* _Data shown_:
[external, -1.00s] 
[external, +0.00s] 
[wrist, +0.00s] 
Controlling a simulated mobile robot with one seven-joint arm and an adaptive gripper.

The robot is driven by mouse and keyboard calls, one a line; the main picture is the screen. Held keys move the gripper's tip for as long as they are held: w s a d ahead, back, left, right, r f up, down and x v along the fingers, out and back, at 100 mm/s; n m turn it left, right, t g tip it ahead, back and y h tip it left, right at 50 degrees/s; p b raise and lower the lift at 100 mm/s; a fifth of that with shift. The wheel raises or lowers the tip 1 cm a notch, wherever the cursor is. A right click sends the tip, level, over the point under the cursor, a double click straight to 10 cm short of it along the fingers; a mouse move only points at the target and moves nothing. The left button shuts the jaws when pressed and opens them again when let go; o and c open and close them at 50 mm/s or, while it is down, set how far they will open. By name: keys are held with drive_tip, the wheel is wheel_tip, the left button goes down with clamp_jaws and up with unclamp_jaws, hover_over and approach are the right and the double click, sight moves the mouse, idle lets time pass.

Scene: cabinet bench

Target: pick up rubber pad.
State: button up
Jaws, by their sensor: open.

* _Task details_: Quote the line that contains "Controlling a simulated" and each line after it through the end of the data, exactly, leaving out everything else.

* _Finished exercise_:
Controlling a simulated mobile robot with one seven-joint arm and an adaptive gripper.

The robot is driven by mouse and keyboard calls, one a line; the main picture is the screen. Held keys move the gripper's tip for as long as they are held: w s a d ahead, back, left, right, r f up, down and x v along the fingers, out and back, at 100 mm/s; n m turn it left, right, t g tip it ahead, back and y h tip it left, right at 50 degrees/s; p b raise and lower the lift at 100 mm/s; a fifth of that with shift. The wheel raises or lowers the tip 1 cm a notch, wherever the cursor is. A right click sends the tip, level, over the point under the cursor, a double click straight to 10 cm short of it along the fingers; a mouse move only points at the target and moves nothing. The left button shuts the jaws when pressed and opens them again when let go; o and c open and close them at 50 mm/s or, while it is down, set how far they will open. By name: keys are held with drive_tip, the wheel is wheel_tip, the left button goes down with clamp_jaws and up with unclamp_jaws, hover_over and approach are the right and the double click, sight moves the mouse, idle lets time pass.

Scene: cabinet bench

Target: pick up rubber pad.
State: button up
Jaws, by their sensor: open.

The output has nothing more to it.